Publié le 29 janvier 2025 par Morduedetheatre @_MDT_
Journal

Critique du Journal, d’Antoine Beauquier, vu le 22 janvier 2025 à la salle Réjane du Théâtre de Paris
Avec Bruno Putzulu, Bruno Debrandt, Bernard Malaka, Carolina Jurczak et Olivier Claverie, mis en scène par Anne Bouvier

Je me hype un peu, à l’annonce du Journal. Déjà parce que la distribution est canon (oui, je suis un peu amoureuse de Bernard Malaka, c’est vrai, et alors ?), mais surtout parce que les sujets politiques, théâtralement, ça peut très bien fonctionner – Big Mother en est la preuve. Toute hype s’évacue de mon corps lorsque, juste avant le début de spectacle – j’étais à la première – j’apprends que l’auteur est avocat pénaliste. Avocat pénaliste, et donc pas dramaturge, voilà ce que j’entends. Mais les premières répliques me rassurent. Au fond, le tribunal, c’est un peu comme une grande scène de théâtre, non ?

La pièce s’ouvre sur un échange entre Edmond, directeur d’un journal d’investigation, et l’un de ses journalistes, Raphaël.

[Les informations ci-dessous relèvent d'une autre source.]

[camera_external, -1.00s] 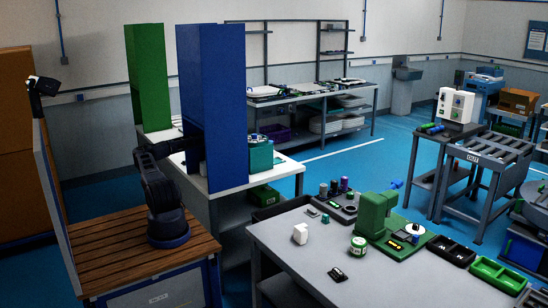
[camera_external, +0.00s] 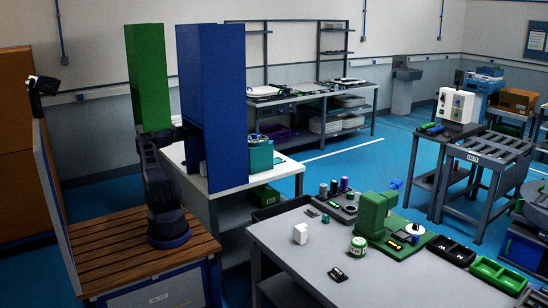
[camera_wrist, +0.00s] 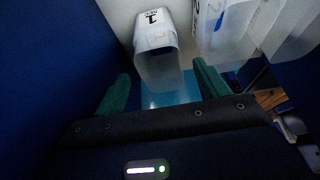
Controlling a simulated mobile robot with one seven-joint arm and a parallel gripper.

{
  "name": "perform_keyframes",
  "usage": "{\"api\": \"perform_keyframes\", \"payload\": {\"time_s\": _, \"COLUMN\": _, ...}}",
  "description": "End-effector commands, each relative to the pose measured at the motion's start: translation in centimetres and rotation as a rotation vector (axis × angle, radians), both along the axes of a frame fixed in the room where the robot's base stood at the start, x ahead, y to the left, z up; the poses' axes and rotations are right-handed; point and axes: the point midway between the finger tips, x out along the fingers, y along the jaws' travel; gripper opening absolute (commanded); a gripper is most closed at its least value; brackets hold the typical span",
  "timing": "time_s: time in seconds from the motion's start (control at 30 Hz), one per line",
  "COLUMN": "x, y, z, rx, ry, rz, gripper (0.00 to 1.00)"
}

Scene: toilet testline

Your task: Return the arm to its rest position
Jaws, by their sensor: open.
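My gripper (camera_wrist: 162,84) shows in the wrist view with its two green fingers spread wide and nothing clamped between them. Beyond the fingertips is a translucent container (camera_wrist: 158,62) with a white label marked "1". I cannot tell its exact distance from the fingers. In the external view my dark arm stands on the slatted wooden platform at the left. Its upper part bends right and passes behind the tall blue block (camera_external: 212,100), so my gripper is hidden there.
A tall green block (camera_external: 149,75) stands left of the blue one at the white table (camera_external: 228,183). A teal box (camera_external: 260,156) sits on that table. More translucent containers (camera_wrist: 235,28) are at the upper right of the wrist view. The wooden platform (camera_external: 115,250) is bare around my base.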

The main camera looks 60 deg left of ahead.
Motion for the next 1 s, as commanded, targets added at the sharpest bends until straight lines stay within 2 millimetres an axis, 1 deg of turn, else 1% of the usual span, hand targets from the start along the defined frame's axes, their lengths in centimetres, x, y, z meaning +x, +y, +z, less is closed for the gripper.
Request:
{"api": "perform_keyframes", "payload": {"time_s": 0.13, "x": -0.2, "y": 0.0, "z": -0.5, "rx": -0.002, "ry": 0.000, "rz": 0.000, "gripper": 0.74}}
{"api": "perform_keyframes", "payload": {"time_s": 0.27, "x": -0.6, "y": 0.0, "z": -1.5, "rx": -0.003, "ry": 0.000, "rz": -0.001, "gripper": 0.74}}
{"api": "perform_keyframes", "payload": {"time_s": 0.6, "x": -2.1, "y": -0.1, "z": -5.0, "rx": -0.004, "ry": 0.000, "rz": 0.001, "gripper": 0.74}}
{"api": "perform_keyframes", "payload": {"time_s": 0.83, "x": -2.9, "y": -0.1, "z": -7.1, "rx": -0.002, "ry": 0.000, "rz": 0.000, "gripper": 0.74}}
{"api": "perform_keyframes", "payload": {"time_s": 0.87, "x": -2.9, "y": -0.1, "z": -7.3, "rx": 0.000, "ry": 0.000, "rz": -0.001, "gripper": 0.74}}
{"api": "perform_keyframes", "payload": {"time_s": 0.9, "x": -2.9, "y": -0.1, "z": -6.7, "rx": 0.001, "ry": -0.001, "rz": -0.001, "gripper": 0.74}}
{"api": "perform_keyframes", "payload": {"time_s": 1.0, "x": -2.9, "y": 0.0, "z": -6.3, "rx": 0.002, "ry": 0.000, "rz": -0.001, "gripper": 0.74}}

Ils parlent d’un article à venir qui risque de ruiner la réputation de l’actuel ministre des Outre-Mer, Jacques Flamm. Seulement voilà, un concours de circonstance malencontreux veut que la fille d’Edmond se retrouve emprisonnée au même moment à Jakarta, dont le système judiciaire semble tout sauf fiable. Edmond va devoir faire appel à Jacques Flamm pour tirer sa fille de cet enfer. Mais du coup, son article, que va-t-il en faire ?

Je suis passionnée par les séries du Monde ou les Cash Investigation d’Elice Lucet. Autant vous dire qu’avec ce Journal, je suis dans mon élément. C’est bien fichu. Encore un peu lent, c’est vrai, mais c’est la première, je ne m’inquiète pas. Le texte, la distribution, les comédiens, la mise en scène, tout est suffisamment intelligent pour parvenir à trouver son rythme. Les punchlines s’enchaînent et les intrigues se mêlent sans encombre. On a parfois l’impression de reconnaître des personnages bien réels (Rodolphe Saadé, la bise à vous !). Sauf que c’est bien mieux que le réel. Parce qu’en plus d’être corrosif, c’est drôle. Qu’il est chouette, ce rire avec un arrière-goût d’acide !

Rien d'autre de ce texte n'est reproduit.